**PROBLEM DETAILS**:
In the material below, find every line with "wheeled" and pull it out.

Robot episode records:

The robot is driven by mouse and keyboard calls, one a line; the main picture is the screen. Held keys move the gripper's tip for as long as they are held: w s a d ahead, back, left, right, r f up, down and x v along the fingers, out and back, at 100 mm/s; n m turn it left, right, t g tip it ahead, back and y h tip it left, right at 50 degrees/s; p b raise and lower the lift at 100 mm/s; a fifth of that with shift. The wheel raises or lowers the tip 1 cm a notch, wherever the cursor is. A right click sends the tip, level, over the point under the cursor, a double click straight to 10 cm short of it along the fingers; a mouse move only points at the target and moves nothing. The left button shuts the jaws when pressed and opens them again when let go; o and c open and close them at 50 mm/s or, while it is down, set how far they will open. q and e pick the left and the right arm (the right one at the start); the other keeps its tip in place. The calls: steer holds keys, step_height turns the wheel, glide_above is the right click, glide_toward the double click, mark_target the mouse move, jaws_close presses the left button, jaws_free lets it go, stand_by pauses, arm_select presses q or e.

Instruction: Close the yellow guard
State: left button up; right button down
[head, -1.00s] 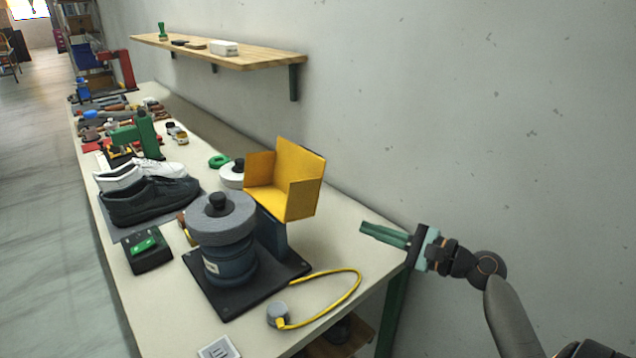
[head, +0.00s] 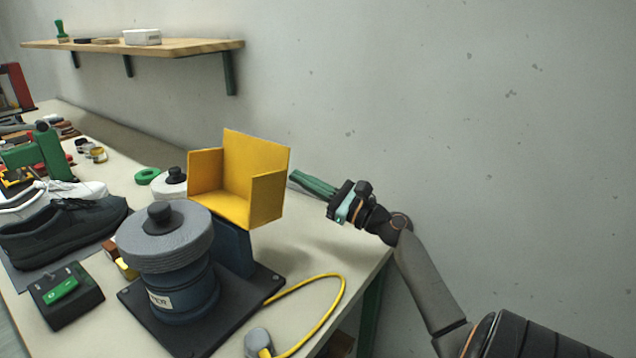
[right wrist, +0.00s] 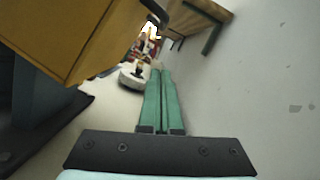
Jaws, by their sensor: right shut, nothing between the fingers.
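The yellow guard (head: 236,180) stands raised and open on the dark blue post of the grinder, behind and right of the grey grinding wheel (head: 165,238). The guard also fills the upper left of the right wrist view (right wrist: 75,35). My right gripper (head: 294,176) is shut and empty, with its green fingers just right of the guard's back panel in the head view. In the right wrist view the fingers (right wrist: 161,75) point along the wall side, past the guard. I cannot tell whether they touch it. My left gripper is not in view.
A wooden shelf (head: 150,47) hangs on the wall behind. A white-and-black round container (head: 170,183) stands behind the guard.

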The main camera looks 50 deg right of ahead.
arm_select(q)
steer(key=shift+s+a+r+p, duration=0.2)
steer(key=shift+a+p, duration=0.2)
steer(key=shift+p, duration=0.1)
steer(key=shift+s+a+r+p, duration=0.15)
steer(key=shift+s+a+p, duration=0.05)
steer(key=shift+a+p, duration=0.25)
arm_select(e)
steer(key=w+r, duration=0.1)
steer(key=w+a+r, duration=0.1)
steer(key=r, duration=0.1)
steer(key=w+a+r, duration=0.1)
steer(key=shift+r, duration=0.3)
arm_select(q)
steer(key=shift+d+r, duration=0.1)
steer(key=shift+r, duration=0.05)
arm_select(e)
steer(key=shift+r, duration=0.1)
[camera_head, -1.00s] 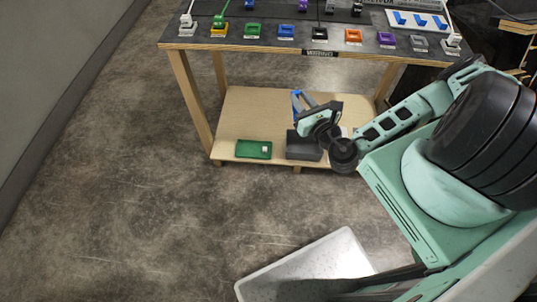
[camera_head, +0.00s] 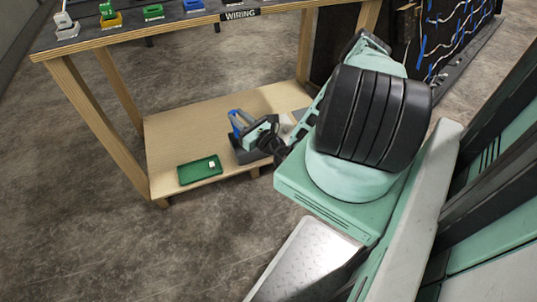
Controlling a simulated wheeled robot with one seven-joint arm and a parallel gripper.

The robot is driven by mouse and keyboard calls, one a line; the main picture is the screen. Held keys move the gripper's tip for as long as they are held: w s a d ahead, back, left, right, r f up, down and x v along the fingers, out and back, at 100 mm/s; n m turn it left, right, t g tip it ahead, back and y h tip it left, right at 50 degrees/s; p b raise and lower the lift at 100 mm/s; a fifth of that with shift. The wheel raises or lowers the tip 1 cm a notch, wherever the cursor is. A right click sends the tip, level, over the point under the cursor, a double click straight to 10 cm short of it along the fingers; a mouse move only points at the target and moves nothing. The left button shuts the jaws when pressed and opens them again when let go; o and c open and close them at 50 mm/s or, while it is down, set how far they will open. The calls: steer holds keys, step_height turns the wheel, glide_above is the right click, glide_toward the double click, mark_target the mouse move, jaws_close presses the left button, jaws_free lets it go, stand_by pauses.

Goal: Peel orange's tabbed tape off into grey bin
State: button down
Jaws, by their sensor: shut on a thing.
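My gripper (camera_head: 240,124) is low at the bench's lower shelf, over or beside a dark grey bin (camera_head: 243,154). Bright blue shows at its jaws, and it looks shut on a piece of blue tape (camera_head: 236,122). The fingertips are small, so I cannot tell whether the tape touches the bin. My wrist covers part of the bin, and its inside is hidden. The orange piece is out of view.
A green tray (camera_head: 201,171) with a small white block stands on the wooden lower shelf (camera_head: 165,140). The bench top (camera_head: 130,28) carries coloured connectors. Bench legs flank the shelf. A metal plate (camera_head: 310,262) lies in front, and a panel with blue strips (camera_head: 455,35) stands at right.

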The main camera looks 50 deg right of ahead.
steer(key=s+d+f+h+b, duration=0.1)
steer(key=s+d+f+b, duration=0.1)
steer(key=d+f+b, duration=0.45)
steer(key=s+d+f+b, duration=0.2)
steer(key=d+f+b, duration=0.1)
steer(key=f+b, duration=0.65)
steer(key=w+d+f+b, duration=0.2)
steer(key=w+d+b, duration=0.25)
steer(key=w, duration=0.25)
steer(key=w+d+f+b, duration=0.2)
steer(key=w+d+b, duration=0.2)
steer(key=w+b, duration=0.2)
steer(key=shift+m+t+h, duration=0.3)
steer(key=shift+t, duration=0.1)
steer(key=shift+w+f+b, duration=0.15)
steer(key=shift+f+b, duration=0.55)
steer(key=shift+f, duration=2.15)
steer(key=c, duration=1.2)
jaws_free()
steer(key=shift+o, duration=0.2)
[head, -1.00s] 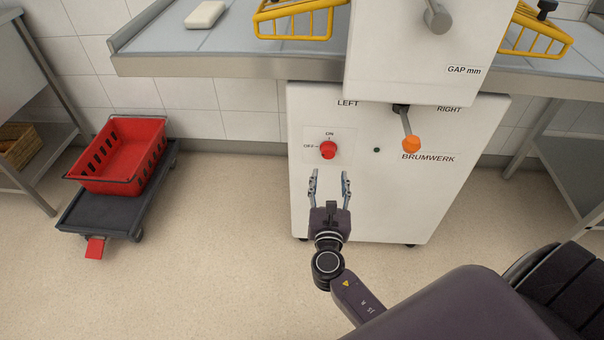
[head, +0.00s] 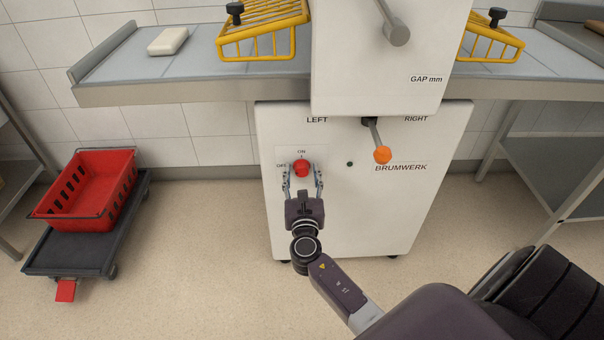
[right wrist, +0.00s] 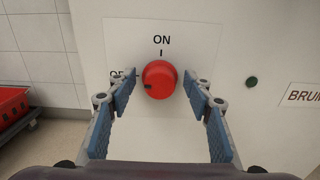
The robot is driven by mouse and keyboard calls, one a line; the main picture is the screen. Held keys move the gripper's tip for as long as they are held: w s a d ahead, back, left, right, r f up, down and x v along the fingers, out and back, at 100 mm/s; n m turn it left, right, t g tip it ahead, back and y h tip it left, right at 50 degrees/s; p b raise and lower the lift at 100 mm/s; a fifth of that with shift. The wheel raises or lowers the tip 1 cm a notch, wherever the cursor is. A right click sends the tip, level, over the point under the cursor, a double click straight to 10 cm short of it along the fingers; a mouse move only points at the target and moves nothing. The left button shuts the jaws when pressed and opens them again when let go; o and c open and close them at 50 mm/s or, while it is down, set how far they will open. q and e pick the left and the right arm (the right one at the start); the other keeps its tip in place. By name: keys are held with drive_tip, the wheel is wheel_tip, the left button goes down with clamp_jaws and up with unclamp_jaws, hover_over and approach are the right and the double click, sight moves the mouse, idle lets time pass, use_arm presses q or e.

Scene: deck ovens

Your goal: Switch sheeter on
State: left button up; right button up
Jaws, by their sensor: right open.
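The sheeter (head: 390,215) is a white cabinet with a red rotary knob (head: 302,168) on its front panel. In the right wrist view the red knob (right wrist: 159,76) has "ON" printed above it and a partly covered "OFF" to its left. A small dark mark on the knob is on its left side, toward "OFF". My right gripper (head: 303,177) is open at the knob, one finger on each side. In the right wrist view gaps show between the knob and both blue-padded fingers. My left gripper is not in view.
A dark green round lamp (head: 349,164) sits right of the knob. A lever with an orange ball (head: 382,155) juts out further right. The sheeter's table edge (head: 190,93) overhangs above. A red crate (head: 92,213) on a dark dolly (head: 70,260) stands at the left.

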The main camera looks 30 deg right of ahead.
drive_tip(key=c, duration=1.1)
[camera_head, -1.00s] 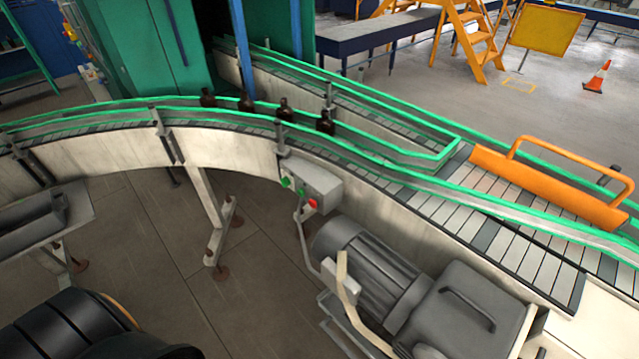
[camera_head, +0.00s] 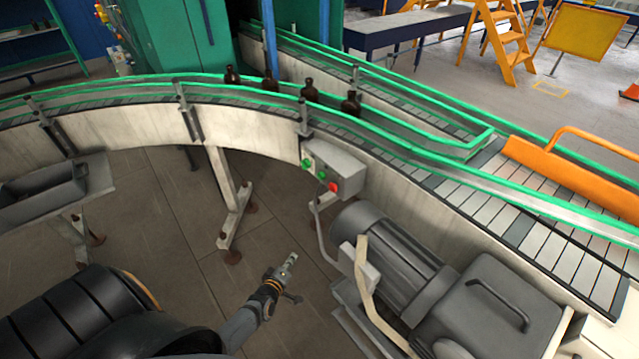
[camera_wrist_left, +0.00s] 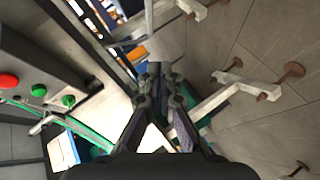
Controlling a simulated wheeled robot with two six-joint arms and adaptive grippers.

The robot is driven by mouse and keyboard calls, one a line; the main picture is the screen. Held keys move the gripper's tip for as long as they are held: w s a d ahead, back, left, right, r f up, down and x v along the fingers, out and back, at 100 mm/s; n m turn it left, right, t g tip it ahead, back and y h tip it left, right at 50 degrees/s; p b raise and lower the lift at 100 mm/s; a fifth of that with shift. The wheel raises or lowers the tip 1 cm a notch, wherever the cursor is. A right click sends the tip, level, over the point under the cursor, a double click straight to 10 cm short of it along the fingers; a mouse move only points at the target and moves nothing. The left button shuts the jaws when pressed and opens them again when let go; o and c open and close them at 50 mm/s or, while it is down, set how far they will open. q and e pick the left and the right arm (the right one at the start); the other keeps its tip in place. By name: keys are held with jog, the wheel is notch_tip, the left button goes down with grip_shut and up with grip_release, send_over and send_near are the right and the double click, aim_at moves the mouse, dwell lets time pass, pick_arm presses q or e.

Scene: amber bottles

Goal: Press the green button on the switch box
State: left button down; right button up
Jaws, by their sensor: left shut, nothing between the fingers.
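The grey switch box (camera_head: 338,168) is fixed to the side of the conveyor in the head view. Its front has a green button (camera_head: 307,164) at the left, another small green one (camera_head: 321,174) in the middle and a red one (camera_head: 333,187) at the right. My left gripper (camera_head: 290,261) is shut and empty, below and left of the box and apart from it. In the left wrist view the box's red button (camera_wrist_left: 8,81) and green buttons (camera_wrist_left: 39,90) (camera_wrist_left: 68,100) show at left, beside my shut fingers (camera_wrist_left: 155,70). My right gripper is not in view.
The curved conveyor (camera_head: 130,127) carries several dark bottles (camera_head: 308,90) behind the box. A grey motor (camera_head: 390,255) stands right of my left gripper. A conveyor leg (camera_head: 226,185) stands to its left. The floor (camera_head: 265,215) between is clear.

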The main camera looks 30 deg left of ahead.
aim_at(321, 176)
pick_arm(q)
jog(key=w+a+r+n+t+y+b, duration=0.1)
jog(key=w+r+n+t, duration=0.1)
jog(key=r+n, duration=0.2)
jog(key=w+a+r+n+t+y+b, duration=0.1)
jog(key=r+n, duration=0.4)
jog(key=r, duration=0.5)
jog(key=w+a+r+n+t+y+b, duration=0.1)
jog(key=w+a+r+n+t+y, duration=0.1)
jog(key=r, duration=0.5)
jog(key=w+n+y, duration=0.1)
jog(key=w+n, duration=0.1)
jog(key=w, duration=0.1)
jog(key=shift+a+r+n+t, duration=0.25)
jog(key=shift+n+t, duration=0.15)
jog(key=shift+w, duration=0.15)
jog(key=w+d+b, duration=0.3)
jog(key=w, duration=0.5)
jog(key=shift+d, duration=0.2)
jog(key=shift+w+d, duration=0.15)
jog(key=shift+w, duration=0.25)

**COMPLETED TASK**:
Controlling a simulated wheeled robot with one seven-joint arm and a parallel gripper.
Controlling a simulated wheeled robot with two six-joint arms and adaptive grippers.

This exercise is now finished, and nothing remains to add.